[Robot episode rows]

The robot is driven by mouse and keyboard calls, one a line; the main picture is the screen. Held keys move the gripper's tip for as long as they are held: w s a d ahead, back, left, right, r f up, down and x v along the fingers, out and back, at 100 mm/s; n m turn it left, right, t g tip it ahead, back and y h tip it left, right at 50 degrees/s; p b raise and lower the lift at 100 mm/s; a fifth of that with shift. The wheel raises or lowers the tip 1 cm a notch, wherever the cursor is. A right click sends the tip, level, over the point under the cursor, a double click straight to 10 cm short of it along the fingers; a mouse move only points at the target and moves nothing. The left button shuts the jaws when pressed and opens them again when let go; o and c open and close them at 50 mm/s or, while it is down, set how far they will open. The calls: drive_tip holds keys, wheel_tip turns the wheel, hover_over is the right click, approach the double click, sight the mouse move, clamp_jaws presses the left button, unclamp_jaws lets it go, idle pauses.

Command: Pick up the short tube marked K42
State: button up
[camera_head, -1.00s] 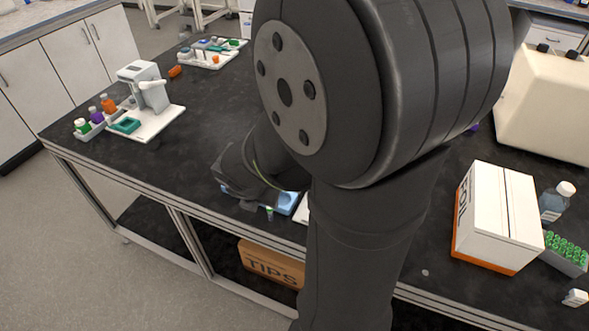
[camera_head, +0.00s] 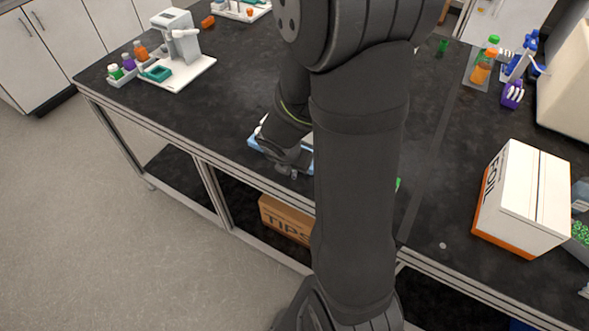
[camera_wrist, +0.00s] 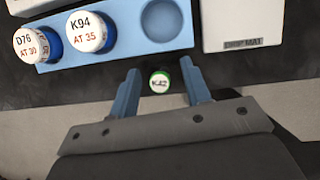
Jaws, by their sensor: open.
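The short tube marked K42 (camera_wrist: 159,80) shows in the wrist view as a white cap top with a green rim. It stands on the dark bench just in front of the blue rack (camera_wrist: 120,42). My gripper (camera_wrist: 158,82) is open, with one blue finger on each side of the tube and a gap visible on both sides. In the head view my gripper (camera_head: 290,168) is low at the bench's front edge, and my arm hides the tube there.
Two larger white-capped tubes, D76 (camera_wrist: 31,45) and K94 (camera_wrist: 86,32), sit in the rack beside an empty round well (camera_wrist: 163,20). A white drip mat (camera_wrist: 243,22) lies right of the rack. A foil box (camera_head: 524,200) stands to the right on the bench.

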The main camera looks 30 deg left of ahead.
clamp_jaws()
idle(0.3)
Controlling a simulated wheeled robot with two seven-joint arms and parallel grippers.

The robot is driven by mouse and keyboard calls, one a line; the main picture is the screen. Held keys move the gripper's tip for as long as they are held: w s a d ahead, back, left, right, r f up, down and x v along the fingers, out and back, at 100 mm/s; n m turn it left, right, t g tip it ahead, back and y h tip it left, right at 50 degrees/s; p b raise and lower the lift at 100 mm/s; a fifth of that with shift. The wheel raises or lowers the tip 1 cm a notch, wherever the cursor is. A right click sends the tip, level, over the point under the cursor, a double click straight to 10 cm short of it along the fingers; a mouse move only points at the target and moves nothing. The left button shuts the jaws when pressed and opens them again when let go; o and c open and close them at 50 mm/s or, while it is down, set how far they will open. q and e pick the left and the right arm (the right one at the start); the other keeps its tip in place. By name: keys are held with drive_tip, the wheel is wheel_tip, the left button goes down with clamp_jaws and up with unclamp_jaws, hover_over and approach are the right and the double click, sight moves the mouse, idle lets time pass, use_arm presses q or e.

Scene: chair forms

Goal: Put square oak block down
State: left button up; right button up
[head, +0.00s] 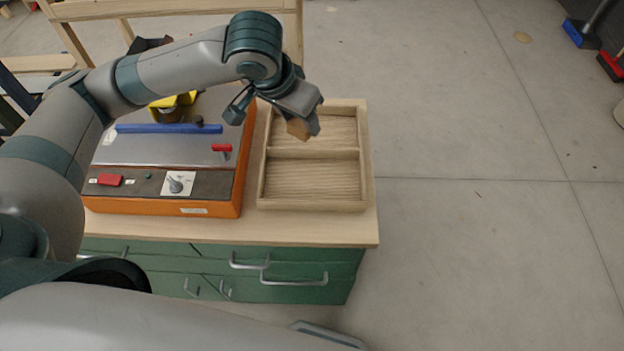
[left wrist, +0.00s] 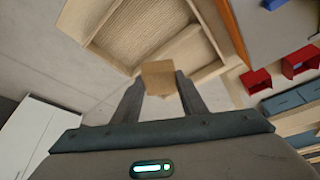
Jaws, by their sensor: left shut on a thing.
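The square oak block (left wrist: 159,76) is between the two fingers of my left gripper (left wrist: 160,92) in the left wrist view. In the head view the block (head: 297,129) shows as a small brown piece at the tips of my left gripper (head: 304,125), partly covered by the fingers. The gripper is shut on it. It is over the far compartment of a wooden tray (head: 263,181), near the tray's divider. The tray also shows in the left wrist view (left wrist: 196,74). Its near compartment is empty. My right gripper is in neither view.
The tray stands on a wooden worktop (head: 300,229) above green drawers (head: 290,268). An orange machine (head: 170,208) with a grey top, a blue bar (head: 168,128) and red parts stands left of the tray. Open concrete floor lies to the right.

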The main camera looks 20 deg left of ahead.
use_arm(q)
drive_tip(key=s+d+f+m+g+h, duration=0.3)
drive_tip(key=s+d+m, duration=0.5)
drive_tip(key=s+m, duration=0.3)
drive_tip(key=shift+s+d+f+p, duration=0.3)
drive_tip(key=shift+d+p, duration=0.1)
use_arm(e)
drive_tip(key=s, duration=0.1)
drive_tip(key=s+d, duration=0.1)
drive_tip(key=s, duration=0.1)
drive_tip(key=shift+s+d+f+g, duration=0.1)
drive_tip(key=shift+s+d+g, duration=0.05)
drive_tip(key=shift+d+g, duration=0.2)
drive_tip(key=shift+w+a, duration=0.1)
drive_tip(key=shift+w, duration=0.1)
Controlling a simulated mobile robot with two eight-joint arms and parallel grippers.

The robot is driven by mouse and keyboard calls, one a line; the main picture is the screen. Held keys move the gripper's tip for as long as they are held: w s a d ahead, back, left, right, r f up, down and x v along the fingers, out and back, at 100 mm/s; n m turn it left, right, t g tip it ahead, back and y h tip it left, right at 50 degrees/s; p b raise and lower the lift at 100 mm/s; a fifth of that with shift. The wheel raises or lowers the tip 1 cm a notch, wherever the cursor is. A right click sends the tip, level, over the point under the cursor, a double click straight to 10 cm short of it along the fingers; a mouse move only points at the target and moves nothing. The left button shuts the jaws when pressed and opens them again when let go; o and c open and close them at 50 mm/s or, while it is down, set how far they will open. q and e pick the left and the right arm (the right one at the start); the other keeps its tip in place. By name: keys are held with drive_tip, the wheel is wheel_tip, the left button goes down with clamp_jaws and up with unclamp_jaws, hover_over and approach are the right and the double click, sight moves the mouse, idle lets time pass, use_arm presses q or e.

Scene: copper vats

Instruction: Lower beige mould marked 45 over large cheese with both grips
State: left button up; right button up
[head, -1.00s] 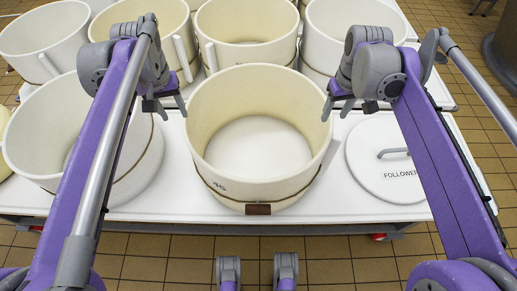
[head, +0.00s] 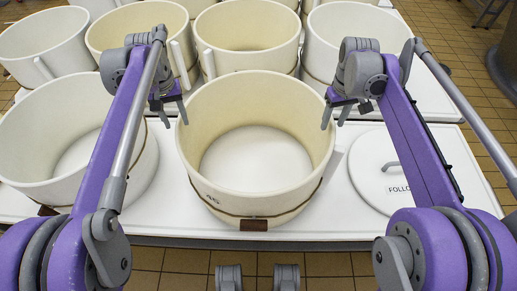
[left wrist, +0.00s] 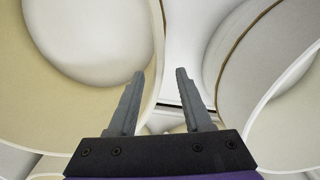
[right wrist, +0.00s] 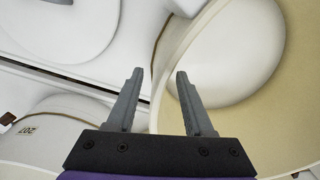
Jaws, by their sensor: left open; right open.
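The beige mould marked 45 (head: 262,205) stands upright on the white table in the middle of the head view, with a dark band and a brown tag low on its front. A pale round surface (head: 256,160) shows inside it; I cannot tell whether it is the large cheese. My left gripper (head: 175,117) is open at the mould's left rim, and my right gripper (head: 334,119) is open at its right rim. In the left wrist view the mould's wall (left wrist: 158,25) runs between the fingers; in the right wrist view the wall (right wrist: 180,35) does likewise.
Another beige mould (head: 30,125) stands close on the left. Several more moulds (head: 247,30) crowd behind. A white lid lettered FOLLOWER (head: 372,180) lies to the right on the white table (head: 165,210). The mould marked 207 shows in the right wrist view (right wrist: 75,135).

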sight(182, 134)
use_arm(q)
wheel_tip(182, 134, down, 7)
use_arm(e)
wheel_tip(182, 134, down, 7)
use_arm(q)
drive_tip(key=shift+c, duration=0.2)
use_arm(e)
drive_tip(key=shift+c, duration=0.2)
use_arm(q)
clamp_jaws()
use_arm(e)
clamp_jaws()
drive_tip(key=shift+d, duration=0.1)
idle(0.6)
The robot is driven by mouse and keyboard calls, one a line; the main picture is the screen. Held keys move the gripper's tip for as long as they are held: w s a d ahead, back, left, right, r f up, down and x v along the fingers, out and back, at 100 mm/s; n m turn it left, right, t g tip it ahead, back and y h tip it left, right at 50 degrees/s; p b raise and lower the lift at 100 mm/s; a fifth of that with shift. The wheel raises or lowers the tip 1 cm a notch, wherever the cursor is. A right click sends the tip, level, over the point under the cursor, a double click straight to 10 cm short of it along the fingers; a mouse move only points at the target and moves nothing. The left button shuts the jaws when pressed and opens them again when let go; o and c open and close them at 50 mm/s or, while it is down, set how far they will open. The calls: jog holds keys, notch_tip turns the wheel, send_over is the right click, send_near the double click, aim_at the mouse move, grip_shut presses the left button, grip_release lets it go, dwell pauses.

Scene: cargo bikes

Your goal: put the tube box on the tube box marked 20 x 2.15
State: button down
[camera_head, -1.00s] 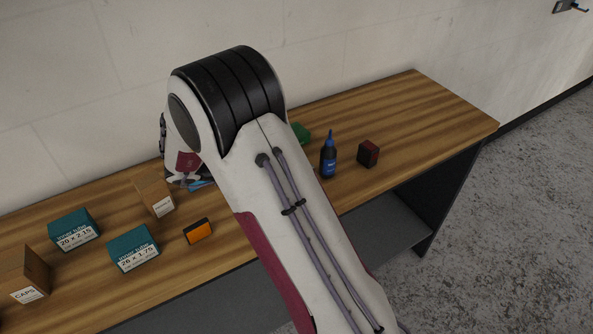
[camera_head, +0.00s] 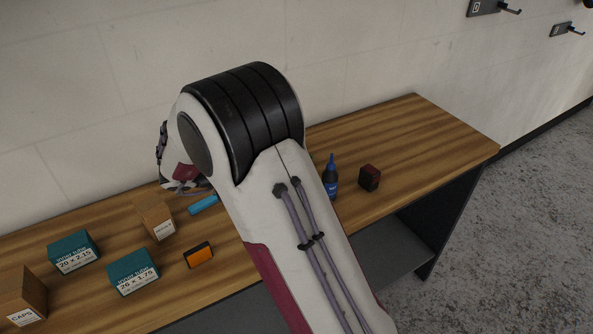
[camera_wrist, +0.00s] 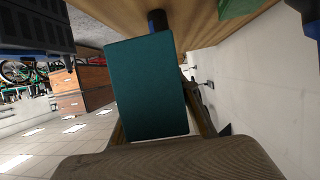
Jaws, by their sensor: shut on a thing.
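The teal tube box marked 20 x 2.15 (camera_head: 74,246) stands at the left of the bench in the head view, with its label facing the front. A plain teal box (camera_wrist: 150,85) fills the middle of the wrist view, with no label on the face I see. My gripper (camera_wrist: 157,128) is shut on this box and its fingers are mostly hidden behind it. In the head view the gripper and the held box are hidden behind my arm.
A brown CAPS box (camera_head: 22,294), another brown box (camera_head: 156,218), an orange-fronted box (camera_head: 198,256) and a light-blue item (camera_head: 203,205) are on the left half. The bench's right end (camera_head: 430,140) is clear.

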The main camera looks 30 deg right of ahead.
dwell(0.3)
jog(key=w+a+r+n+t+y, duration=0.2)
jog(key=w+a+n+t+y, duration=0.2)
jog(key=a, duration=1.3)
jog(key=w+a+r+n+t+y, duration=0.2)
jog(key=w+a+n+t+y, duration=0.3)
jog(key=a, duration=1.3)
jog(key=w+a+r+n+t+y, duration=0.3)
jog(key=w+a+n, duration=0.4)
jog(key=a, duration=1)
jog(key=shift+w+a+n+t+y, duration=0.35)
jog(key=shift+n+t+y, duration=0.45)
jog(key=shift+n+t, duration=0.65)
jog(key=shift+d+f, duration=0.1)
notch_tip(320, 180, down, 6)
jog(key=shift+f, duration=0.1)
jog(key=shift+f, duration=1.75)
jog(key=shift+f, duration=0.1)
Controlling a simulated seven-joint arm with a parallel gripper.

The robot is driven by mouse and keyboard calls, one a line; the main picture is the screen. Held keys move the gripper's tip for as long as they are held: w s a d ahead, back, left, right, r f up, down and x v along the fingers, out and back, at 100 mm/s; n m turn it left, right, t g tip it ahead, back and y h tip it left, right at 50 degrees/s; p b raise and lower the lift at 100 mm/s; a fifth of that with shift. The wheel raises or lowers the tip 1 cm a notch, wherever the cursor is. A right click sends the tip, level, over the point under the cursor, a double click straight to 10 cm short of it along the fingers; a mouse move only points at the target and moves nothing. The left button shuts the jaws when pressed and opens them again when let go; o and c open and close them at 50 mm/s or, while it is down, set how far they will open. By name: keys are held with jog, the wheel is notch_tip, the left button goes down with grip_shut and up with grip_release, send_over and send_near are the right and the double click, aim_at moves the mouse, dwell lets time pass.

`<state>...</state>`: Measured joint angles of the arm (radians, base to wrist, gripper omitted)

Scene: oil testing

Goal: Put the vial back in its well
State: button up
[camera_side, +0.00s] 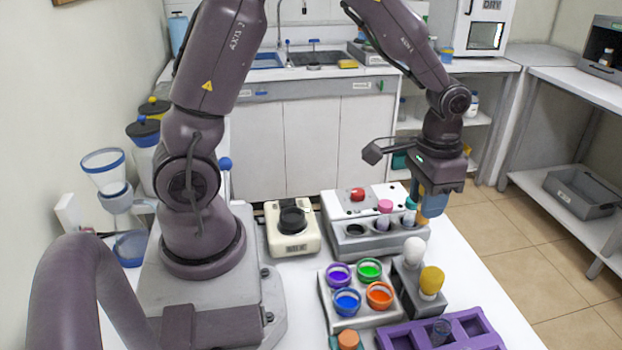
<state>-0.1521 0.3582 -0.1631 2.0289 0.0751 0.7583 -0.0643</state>
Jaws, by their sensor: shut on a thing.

## Description of the task:
Go through the records above, find every line with the word "simulated", and list those lines.

## Exercise result:
Controlling a simulated wheeled robot with two seven-joint arms and parallel grippers.
Controlling a simulated mobile robot with two eight-joint arms and parallel grippers.
Controlling a simulated seven-joint arm with a parallel gripper.

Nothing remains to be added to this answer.